--- Data in this exercise ---
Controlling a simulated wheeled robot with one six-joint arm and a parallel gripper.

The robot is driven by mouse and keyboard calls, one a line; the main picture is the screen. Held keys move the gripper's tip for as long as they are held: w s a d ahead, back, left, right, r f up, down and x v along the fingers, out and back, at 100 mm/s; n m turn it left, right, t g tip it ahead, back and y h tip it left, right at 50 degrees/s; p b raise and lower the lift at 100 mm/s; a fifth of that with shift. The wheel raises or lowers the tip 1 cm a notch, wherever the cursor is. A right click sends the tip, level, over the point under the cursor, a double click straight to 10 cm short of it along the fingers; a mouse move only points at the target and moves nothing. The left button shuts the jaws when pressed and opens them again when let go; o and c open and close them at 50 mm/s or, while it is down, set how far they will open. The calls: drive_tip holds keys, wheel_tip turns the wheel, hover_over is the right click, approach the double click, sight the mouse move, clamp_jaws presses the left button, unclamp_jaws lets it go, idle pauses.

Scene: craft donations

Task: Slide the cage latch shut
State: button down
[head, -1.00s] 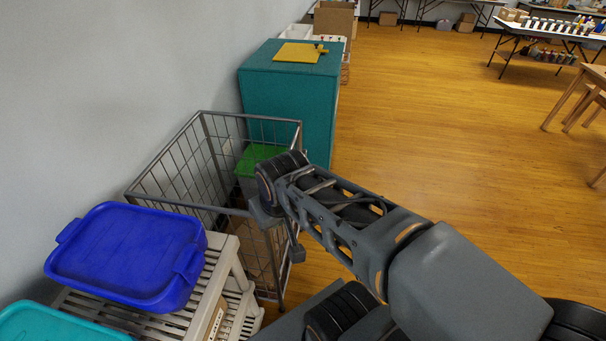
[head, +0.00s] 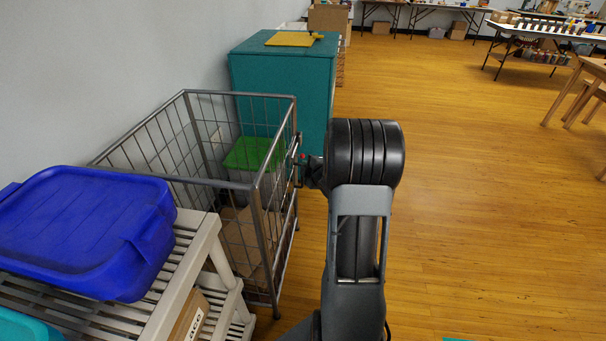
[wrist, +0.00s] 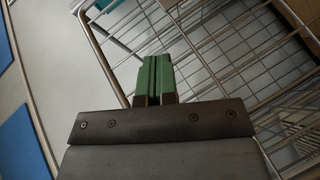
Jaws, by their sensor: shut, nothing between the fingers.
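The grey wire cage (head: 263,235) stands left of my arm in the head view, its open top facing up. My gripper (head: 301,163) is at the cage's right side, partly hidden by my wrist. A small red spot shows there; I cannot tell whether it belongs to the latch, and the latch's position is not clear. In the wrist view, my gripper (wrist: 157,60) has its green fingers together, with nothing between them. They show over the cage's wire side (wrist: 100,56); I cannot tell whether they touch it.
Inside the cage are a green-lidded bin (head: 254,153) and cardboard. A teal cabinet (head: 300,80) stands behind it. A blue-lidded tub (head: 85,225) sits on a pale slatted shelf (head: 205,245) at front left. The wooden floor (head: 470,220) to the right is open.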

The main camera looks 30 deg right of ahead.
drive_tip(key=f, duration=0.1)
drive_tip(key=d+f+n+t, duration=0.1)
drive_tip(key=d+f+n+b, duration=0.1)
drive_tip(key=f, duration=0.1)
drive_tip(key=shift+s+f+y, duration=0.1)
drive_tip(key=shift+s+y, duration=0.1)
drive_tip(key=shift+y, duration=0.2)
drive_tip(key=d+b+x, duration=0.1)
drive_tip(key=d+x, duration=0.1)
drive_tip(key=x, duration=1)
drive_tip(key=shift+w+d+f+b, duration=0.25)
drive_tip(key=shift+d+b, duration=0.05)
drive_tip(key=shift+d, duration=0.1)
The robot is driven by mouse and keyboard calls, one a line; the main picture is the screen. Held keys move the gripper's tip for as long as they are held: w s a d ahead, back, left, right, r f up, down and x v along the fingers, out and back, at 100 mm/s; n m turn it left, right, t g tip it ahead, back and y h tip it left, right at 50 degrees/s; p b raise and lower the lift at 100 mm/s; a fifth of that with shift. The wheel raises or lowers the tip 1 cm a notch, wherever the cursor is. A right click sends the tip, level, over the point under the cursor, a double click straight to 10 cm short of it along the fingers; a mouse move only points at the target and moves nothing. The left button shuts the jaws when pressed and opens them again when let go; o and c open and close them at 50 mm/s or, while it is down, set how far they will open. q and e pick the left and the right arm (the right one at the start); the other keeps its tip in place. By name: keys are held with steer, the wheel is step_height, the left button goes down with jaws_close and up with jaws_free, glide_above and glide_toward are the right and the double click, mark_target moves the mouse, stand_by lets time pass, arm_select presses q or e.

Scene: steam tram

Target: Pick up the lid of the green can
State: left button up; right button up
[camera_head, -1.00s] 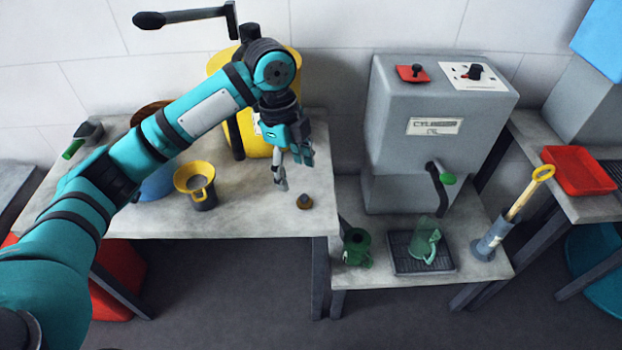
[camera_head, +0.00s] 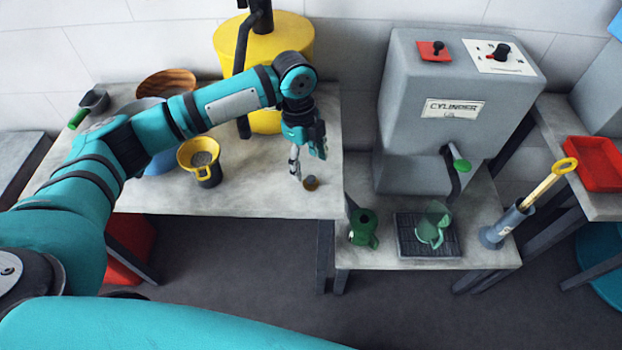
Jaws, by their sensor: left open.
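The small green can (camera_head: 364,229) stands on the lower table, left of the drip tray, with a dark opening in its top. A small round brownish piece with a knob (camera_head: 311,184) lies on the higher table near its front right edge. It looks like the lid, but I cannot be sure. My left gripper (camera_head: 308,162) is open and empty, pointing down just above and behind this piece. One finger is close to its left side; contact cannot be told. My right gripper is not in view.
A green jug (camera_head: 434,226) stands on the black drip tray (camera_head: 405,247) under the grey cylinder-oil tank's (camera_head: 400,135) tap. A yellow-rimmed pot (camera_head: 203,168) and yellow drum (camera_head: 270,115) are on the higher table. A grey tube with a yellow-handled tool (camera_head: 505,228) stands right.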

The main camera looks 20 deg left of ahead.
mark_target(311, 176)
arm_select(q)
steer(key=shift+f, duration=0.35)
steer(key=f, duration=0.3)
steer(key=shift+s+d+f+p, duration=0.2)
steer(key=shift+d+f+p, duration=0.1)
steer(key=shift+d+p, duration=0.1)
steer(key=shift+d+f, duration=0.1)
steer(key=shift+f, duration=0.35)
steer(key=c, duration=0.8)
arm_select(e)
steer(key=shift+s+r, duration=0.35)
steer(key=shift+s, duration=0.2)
---
Write out word for word the lines above that run from the one with "presses q or e." to the one with "[camera_head, +0.00s]". Include both end lines; exclude the images.

● **Expected answer**
The robot is driven by mouse and keyboard calls, one a line; the main picture is the screen. Held keys move the gripper's tip for as long as they are held: w s a d ahead, back, left, right, r f up, down and x v along the fingers, out and back, at 100 mm/s; n m turn it left, right, t g tip it ahead, back and y h tip it left, right at 50 degrees/s; p b raise and lower the lift at 100 mm/s; a fifth of that with shift. The wheel raises or lowers the tip 1 cm a notch, wherever the cursor is. A right click sends the tip, level, over the point under the cursor, a double click straight to 10 cm short of it along the fingers; a mouse move only points at the target and moves nothing. The left button shuts the jaws when pressed and opens them again when let go; o and c open and close them at 50 mm/s or, while it is down, set how far they will open. q and e pick the left and the right arm (the right one at the start); the other keeps its tip in place. By name: keys are held with steer, the wheel is step_height, the left button goes down with jaws_close and up with jaws_free, glide_above and glide_toward are the right and the double click, mark_target moves the mouse, stand_by lets time pass, arm_select presses q or e.

Scene: steam tram

Target: Pick up the lid of the green can
State: left button up; right button up
[camera_head, -1.00s] 
[camera_head, +0.00s] 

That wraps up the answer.